De plus s’opposent les Anciens, ceux qui ont connu de la vie d’avant et les Intras, ceux qui sont nés dans la Tour et ne l’ont pas quittée. Lorsqu’une zone devient inutilisable parce qu’ouverte sur une atmosphère délétère, il faut réorganiser les lieux et faire admettre à des occupants de devoir déménager.
Les auteurs illustrent l’immobilisme de l’être humain face aux changements, l’irresponsabilité sociale des individus qui ne pensent qu’à leur petite personne. Ils s’amusent à mettent en cause, dans un tel cadre, une communauté religieuse.
Une belle galerie de protagonistes fait vivre cette intrigue. Outre l’aventureux Aatami dont est amoureuse Angela, égérie d’un groupe d’Intras, Ingrid qui assure des fonctions de direction ou Newton, que la fréquentation des femmes et des hommes fait devenir de plus en plus humain avec tous les défauts que cela peut comporter. Et puis, quelques-uns se révèlent immunisés contre cette bactérie…
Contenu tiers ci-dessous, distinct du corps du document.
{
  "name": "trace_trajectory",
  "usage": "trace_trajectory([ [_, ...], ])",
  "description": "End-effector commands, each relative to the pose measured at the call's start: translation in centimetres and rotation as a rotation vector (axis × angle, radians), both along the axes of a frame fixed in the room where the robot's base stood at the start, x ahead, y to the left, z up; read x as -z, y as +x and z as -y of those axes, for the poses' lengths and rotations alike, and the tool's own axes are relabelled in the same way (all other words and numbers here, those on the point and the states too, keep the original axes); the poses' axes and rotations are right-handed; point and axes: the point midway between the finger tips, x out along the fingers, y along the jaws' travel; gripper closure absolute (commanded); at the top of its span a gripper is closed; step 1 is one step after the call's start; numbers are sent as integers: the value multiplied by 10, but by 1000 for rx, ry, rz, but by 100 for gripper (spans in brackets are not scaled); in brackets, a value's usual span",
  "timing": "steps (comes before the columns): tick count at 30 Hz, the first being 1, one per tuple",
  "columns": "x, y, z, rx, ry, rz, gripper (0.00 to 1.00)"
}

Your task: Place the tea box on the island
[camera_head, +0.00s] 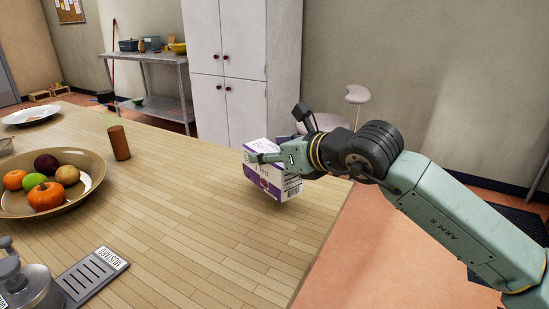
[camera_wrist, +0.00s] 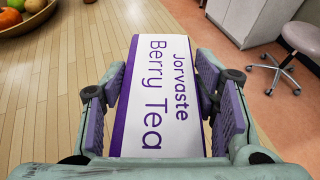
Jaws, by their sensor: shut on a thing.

Mr Fab assure un dessin réaliste et couleurs, le tout de fort belle facture, avec une mise en page agréable par ses ruptures de présentation. Bien que la galerie des personnages soit étoffée, ceux-ci sont facilement identifiables. Les décors intérieurs comme extérieurs concourent à renforcer le climat tendu du récit. Il signe un travail graphique de qualité, n’omettant pas les difficultés physiques, les malaises et les accidents.
Ce second tome conforte l’intérêt suscité par la lecture du volume d’introduction.
serge perraud
Jan Kounen & Omar Ladgham (scénario), Mr Fab (dessin et couleur), La Tour — tome 02, Glénat, coll. “Hors Collection”, septembre 2022, 64 p. — 15,50€.